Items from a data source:
## BEGIN

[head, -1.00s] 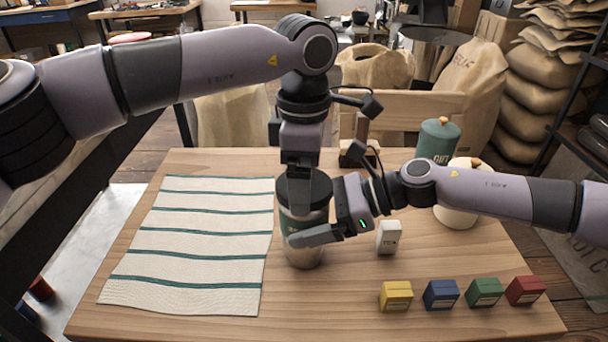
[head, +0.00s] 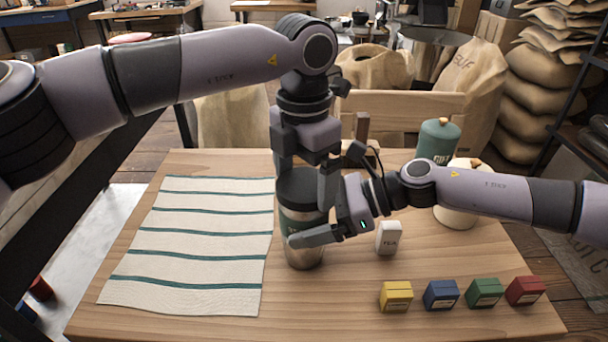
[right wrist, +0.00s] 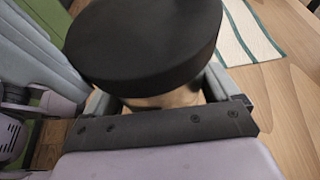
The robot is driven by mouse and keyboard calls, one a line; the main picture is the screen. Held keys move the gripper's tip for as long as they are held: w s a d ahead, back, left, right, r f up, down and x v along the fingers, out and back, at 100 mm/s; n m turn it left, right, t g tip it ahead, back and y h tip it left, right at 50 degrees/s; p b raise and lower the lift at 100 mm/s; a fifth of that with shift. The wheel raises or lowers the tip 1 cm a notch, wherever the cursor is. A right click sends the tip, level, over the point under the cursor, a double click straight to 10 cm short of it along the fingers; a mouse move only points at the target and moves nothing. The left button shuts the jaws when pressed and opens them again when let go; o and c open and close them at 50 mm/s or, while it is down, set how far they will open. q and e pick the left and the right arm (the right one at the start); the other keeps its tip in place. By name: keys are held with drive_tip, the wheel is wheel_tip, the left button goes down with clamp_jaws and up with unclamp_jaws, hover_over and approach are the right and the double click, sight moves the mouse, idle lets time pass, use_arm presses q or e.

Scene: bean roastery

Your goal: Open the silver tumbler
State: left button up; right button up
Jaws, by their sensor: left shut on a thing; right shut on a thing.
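The silver tumbler (head: 305,257) stands upright on the wooden table, with a dark green band and a black lid (head: 297,185). The lid looks seated on the body. My left gripper (head: 305,190) comes down from above and is shut on the lid, one finger on each side. My right gripper (head: 302,228) comes in from the right and is shut on the tumbler's body below the lid; its far finger is hidden. The right wrist view shows the round black lid (right wrist: 145,45) above a strip of the tumbler's body (right wrist: 165,98) between the fingers.
A striped cloth (head: 190,245) lies to the left. A white box (head: 388,238) stands close right of the tumbler. Yellow (head: 396,296), blue (head: 441,294), green (head: 485,292) and red (head: 525,290) boxes line the front right. A teal canister (head: 438,142) and a cream canister (head: 455,215) stand behind my right arm.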

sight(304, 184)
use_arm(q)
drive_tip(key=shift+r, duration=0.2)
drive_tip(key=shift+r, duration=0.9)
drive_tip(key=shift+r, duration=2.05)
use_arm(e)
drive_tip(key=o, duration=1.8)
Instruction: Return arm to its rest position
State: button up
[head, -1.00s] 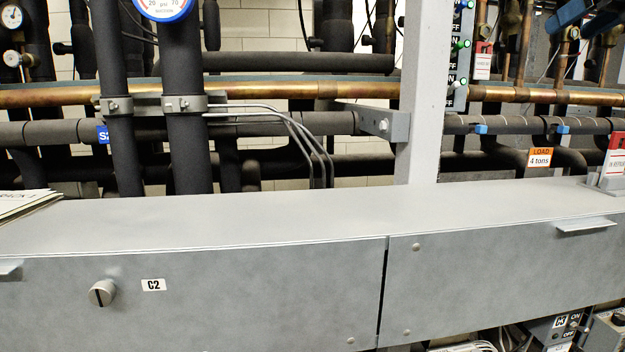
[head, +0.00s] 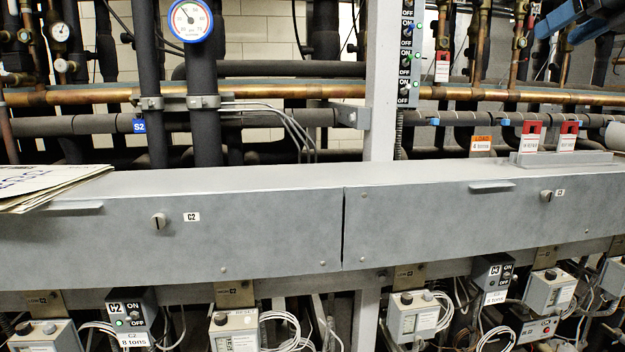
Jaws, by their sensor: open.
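My gripper (head: 566,30) shows at the top right edge of the head view, partly cut off by the frame. Its two blue fingertips are apart and nothing shows between them. It hangs in front of the copper pipes, clear of the long grey metal trough (head: 260,222). Most of my arm is out of view.
The trough crosses the whole view, with a paper stack (head: 45,185) on its left end. Red-and-white tags (head: 531,136) and an orange load label (head: 482,144) are behind its right part. A pressure gauge (head: 190,20) and a switch strip (head: 407,55) stand above. Control boxes (head: 412,316) hang below.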

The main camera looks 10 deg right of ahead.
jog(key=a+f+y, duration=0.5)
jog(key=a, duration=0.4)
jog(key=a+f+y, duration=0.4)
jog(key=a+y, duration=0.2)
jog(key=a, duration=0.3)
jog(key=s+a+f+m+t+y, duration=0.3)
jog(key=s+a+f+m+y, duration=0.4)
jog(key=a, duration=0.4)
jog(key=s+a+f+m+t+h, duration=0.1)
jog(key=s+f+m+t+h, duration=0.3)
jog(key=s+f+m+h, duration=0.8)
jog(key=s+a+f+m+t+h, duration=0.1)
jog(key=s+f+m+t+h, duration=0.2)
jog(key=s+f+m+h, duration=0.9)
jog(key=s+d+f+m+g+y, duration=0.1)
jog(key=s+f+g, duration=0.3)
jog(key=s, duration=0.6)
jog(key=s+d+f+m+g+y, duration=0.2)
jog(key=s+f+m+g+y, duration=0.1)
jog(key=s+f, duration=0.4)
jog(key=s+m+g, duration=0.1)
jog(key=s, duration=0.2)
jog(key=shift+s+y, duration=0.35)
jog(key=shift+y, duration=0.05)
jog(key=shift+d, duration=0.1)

## END

What to work on:
Copy all lines above containing the string "State".

Answer to this task:
State: left button up; right button up
State: button up

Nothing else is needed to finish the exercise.